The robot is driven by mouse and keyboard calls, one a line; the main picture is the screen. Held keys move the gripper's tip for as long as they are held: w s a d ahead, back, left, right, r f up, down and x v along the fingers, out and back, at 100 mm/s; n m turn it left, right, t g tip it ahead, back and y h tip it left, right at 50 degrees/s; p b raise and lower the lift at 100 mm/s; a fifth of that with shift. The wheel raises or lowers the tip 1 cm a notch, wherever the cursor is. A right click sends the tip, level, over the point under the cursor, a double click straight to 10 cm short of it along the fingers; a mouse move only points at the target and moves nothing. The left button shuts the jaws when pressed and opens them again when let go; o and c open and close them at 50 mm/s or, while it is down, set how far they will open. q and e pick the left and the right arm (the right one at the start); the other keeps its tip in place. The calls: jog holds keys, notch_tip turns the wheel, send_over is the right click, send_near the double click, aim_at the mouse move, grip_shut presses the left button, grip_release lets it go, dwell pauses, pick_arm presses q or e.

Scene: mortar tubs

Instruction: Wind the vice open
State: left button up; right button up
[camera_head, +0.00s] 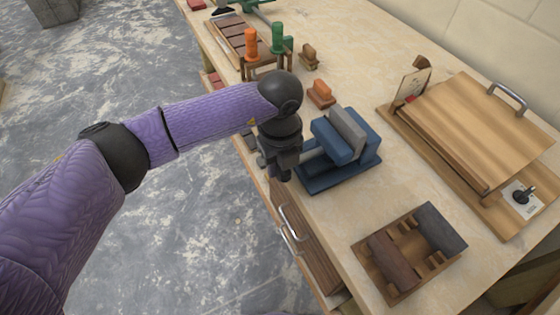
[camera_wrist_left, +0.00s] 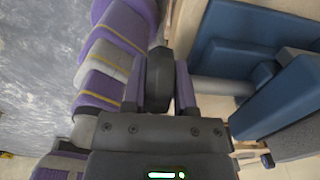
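The blue vice (camera_head: 345,176) stands at the bench's front edge. A grey block (camera_head: 349,131) sits between its two blue jaws. The vice also shows on the right of the left wrist view (camera_wrist_left: 245,30), where its grey screw (camera_wrist_left: 225,86) runs left to a dark round handle (camera_wrist_left: 160,72). My left gripper (camera_head: 277,172) is at the front of the vice, just off the bench edge. In the left wrist view its two fingers (camera_wrist_left: 160,92) lie close against both sides of the handle. In the head view the gripper hides the handle. My right gripper is not in view.
A wooden box (camera_head: 365,249) with dark blocks stands right of the vice. A wooden board (camera_head: 480,125) with a metal handle lies behind. An orange-topped block (camera_head: 321,93) and a rack with orange and green tools (camera_head: 268,62) stand left. A drawer handle (camera_head: 290,226) juts out below.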

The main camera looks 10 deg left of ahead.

Given problem ->
Keep to the lines above from the line with "State: left button up; right button up" to the line with "[camera_head, +0.00s]", and set down exactly those, inclusive, with nothing else and every picture left out.

Result of this task ->
State: left button up; right button up
[camera_head, +0.00s] 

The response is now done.